Enfin, la mention par Mme [Z] dans le message adressé à son employeur le 4 décembre 2018, après l’entretien préalable auquel elle avait été convoqué, de ce que ‘certes, je n’ai sûrement pas fait tout ce que j’aurais dû concernant les certificats des techniciens. Certes, j’ai râlé au sujet de Manatime (…)’ ne saurait s’analyser, ni comme une reconnaissance par l’intéressée du bien fondé de la rupture, ni comme un substitutif à l’exigence d’un motif de rupture présentant les conditions cumulatives de réalité et de sérieux exigées par la loi.

La lecture de l’intégralité du message met en revanche en relief le désarroi de la salariée qui évoque un ‘coup de massue’ à l’annonce de ce que son licenciement était envisagé par l’employeur, eu égard à son ancienneté et à la qualité qu’elle percevait de ses relations avec l’équipe de travail.

Au résultat de ces différents éléments, le grief tiré de l’existence d’une faute professionnelle caractérisée par un défaut de suivi des certificats de formation des salariés intérimaires n’est pas établi.

S’agissant du second grief relatif à un défaut de signature du règlement intérieur par tous les employés, il doit être relevé que là-encore la société Airmain ne produit pas le moindre élément au soutien de ce reproche adressé à Mme [Z], laquelle produit en revanche un courriel daté du 14 août 2018, dans lequel elle attirait l’attention du dirigeant de la société sur la nécessité de faire signer différents documents sociaux dans les termes suivants:

‘[F], Suite à la lecture du document ci-joint, voici ce que je peux relever à mon niveau.

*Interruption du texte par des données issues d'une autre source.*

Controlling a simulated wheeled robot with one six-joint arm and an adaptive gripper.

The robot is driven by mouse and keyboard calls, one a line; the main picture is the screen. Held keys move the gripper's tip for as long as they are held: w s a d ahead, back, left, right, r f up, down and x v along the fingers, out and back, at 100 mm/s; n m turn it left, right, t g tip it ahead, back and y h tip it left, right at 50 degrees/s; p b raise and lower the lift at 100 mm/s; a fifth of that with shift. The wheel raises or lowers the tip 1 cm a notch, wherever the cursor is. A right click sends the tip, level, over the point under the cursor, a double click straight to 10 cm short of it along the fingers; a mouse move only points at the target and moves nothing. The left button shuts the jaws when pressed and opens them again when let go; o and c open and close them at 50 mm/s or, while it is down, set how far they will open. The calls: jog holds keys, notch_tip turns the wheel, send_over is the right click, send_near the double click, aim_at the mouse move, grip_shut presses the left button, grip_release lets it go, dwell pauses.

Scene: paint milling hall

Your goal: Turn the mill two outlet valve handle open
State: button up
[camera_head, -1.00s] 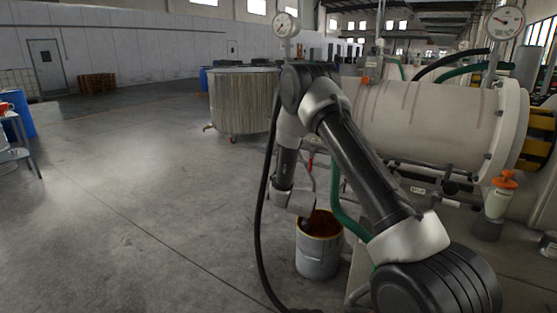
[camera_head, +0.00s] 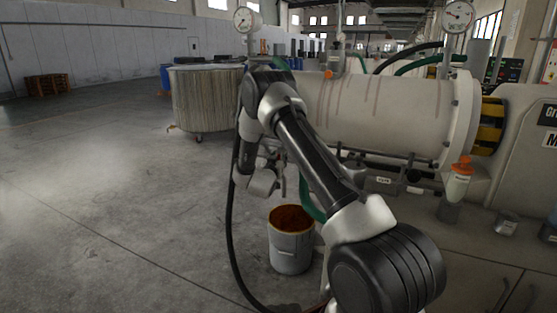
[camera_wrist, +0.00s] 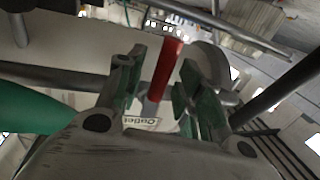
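The red valve handle (camera_wrist: 166,70) shows in the wrist view as a straight bar, slightly tilted, in the gap between my fingers. An upside-down "Outlet" label (camera_wrist: 142,122) is just below it. My gripper (camera_wrist: 162,80) is open, with a green-padded finger on each side of the handle. I cannot tell whether either pad touches it. In the head view the white mill drum (camera_head: 385,112) lies behind my arm, and I cannot make out the handle there.
A bucket of reddish-brown paint (camera_head: 291,250) stands on the floor below my wrist. A green hose (camera_wrist: 25,108) runs close on the left in the wrist view. A large round vat (camera_head: 208,105) stands behind my arm.

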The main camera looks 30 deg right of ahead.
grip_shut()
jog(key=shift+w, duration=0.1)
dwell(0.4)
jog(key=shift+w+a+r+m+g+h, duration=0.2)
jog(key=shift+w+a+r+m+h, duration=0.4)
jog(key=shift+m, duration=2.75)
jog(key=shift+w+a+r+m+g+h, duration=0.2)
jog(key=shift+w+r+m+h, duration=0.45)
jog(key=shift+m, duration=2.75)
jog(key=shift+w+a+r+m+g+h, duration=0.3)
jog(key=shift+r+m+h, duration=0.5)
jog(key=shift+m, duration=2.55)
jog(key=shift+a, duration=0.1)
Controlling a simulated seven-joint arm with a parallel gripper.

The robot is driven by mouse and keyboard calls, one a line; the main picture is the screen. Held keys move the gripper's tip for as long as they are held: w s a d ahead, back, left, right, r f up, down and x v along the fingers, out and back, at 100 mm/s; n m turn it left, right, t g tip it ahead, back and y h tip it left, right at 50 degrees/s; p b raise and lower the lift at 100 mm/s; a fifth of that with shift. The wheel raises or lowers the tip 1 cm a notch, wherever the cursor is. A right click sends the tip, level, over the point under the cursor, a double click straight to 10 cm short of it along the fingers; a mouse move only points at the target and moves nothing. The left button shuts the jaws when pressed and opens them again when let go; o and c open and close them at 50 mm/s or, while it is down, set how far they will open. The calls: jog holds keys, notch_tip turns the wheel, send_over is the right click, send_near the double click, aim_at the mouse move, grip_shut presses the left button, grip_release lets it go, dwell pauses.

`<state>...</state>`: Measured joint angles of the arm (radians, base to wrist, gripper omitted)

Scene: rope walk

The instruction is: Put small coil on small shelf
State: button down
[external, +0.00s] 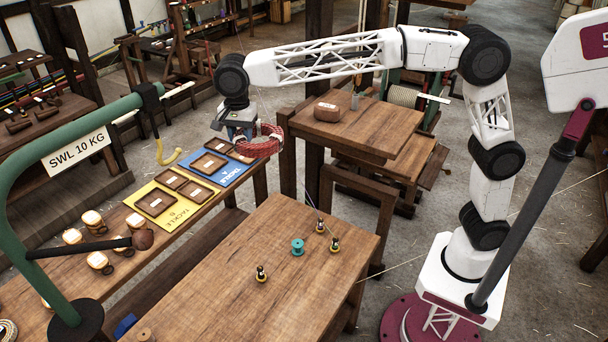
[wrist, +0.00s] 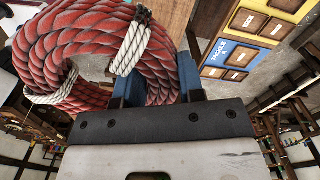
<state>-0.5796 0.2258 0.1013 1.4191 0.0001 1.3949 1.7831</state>
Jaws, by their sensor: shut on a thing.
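The small coil (external: 262,142) is a red rope coil with white bindings. My gripper (external: 240,132) is shut on it and holds it in the air, to the left of a wooden stand and above the far end of the long bench. In the wrist view the coil (wrist: 85,50) fills the upper left, and the blue fingers of my gripper (wrist: 160,85) pinch its right side. A wooden stand (external: 385,132) with a lower board (external: 425,165) is at the centre right; I cannot tell which surface is the small shelf.
A brown block (external: 327,112) and a small grey item (external: 355,101) sit on the stand's top. The long bench holds a blue mat (external: 238,169) and a yellow mat (external: 148,218). A front table (external: 230,245) carries a teal spool (external: 297,248). A green pipe frame (external: 60,117) stands at left.

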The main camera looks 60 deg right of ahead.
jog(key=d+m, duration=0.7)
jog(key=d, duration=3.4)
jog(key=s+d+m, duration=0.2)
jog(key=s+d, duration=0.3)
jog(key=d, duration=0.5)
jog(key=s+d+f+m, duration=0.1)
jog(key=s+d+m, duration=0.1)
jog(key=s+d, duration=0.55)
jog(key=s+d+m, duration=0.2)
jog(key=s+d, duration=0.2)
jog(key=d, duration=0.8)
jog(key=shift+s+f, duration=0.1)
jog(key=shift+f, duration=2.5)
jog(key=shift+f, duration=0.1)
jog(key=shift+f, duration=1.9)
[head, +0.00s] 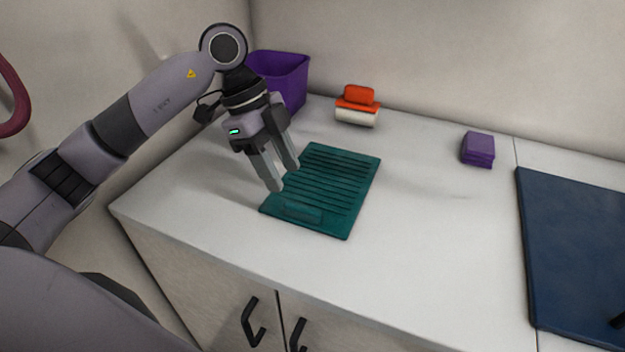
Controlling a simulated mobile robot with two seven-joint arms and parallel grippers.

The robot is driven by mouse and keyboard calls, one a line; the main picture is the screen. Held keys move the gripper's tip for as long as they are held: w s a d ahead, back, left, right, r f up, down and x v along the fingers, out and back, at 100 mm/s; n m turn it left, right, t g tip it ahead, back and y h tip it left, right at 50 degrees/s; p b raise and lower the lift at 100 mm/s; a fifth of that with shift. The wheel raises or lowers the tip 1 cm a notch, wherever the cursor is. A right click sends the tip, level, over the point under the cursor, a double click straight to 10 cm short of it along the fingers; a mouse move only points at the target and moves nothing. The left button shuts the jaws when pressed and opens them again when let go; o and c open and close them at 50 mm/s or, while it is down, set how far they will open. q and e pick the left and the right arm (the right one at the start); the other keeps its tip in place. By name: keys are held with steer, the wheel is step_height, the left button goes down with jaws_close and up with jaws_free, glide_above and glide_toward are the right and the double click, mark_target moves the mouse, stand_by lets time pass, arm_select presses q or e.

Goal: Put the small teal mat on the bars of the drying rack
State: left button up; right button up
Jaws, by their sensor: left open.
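A flat teal mat (345,190) with dark ridges across it lies on the white counter. It has a smooth rectangular patch near its front edge. My left gripper (284,178) points down at the mat's left edge, with its two fingers apart and nothing seen between them. The fingers cover a small part of that edge; I cannot tell whether they touch it. I see nothing that is clearly a drying rack with bars.
A purple bin (287,75) stands behind my left gripper. An orange and white brush-like thing (357,106) and a purple block (478,149) sit near the wall. A dark blue mat (575,250) lies at right. The counter between the teal and blue mats is clear.

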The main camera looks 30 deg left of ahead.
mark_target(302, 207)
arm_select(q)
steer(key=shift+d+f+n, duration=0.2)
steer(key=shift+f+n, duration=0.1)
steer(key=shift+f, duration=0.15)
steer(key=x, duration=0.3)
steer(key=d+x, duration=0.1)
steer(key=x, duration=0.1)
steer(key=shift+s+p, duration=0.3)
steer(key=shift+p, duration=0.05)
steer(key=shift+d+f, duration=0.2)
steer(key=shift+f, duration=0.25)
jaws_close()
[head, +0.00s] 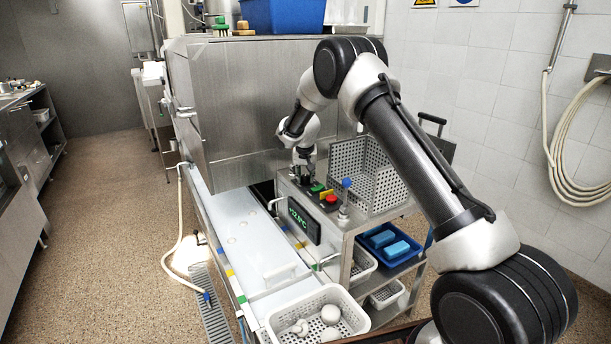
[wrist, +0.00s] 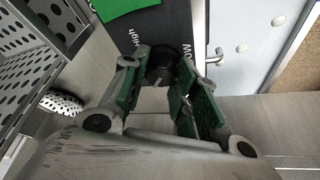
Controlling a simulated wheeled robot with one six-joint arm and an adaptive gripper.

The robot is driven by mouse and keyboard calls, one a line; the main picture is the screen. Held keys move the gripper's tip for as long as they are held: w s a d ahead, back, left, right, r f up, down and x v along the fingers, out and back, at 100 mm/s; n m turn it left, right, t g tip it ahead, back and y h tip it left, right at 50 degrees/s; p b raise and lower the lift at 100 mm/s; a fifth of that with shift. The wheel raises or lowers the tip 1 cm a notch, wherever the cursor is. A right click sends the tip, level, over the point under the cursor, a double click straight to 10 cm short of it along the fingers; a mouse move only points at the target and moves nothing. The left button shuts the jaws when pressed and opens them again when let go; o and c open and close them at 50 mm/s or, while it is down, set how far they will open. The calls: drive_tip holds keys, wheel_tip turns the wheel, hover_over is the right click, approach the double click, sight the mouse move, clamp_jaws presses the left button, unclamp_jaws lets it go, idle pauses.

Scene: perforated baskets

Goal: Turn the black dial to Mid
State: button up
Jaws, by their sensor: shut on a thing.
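The black dial (wrist: 160,62) shows in the wrist view between the green-padded fingers of my gripper (wrist: 158,82). The fingers are closed on it from both sides. The dial sits on a dark label plate (wrist: 165,28). The word "High" is readable left of the dial, and part of another label shows at its right. The Mid mark is not visible, and I cannot tell which way the dial points. In the head view my gripper (head: 304,166) reaches down onto the steel control box; the dial is hidden there.
Near my gripper are a green button (head: 317,187), a red button (head: 331,200) and a blue-knobbed lever (head: 346,184). A perforated basket (head: 372,172) stands close on the right. A green display (head: 303,219) is on the box's front. A white basket (head: 318,317) stands in front.

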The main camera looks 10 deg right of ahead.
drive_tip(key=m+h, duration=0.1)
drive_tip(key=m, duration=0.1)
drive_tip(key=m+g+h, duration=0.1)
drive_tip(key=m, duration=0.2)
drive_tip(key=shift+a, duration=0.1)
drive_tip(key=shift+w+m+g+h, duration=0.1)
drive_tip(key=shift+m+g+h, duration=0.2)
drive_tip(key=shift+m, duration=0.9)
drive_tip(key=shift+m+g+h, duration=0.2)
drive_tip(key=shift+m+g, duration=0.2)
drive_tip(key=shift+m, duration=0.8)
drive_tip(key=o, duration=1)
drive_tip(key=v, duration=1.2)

Je te joins pour information le règlement intérieur et le livret d’accueil.

Il faut:

– Qu’on fasse lire le règlement intérieur à tout nouvel embauché ou intérimaire: Ci-joint

– Qu’on lui remette un livret d’accueil: Ci-joint

– Qu’on fasse signer un registre d’entrée et de sortie à toute personne qui entre dans l’entreprise: jamais mis en place car jamais demandé mais ci-joint un exemple.

– Que le personnel et les visiteurs aient des badges Airmain: jamais demandé jusqu’à présent – Il va falloir faire fabriquer ces badges (…)’.

Le même jour, le dirigeant de la société Airmain diffusait à l’ensemble du personnel les recommandations préconisées par Mme [Z], y ajoutant la nécessité d’une signature du règlement intérieur.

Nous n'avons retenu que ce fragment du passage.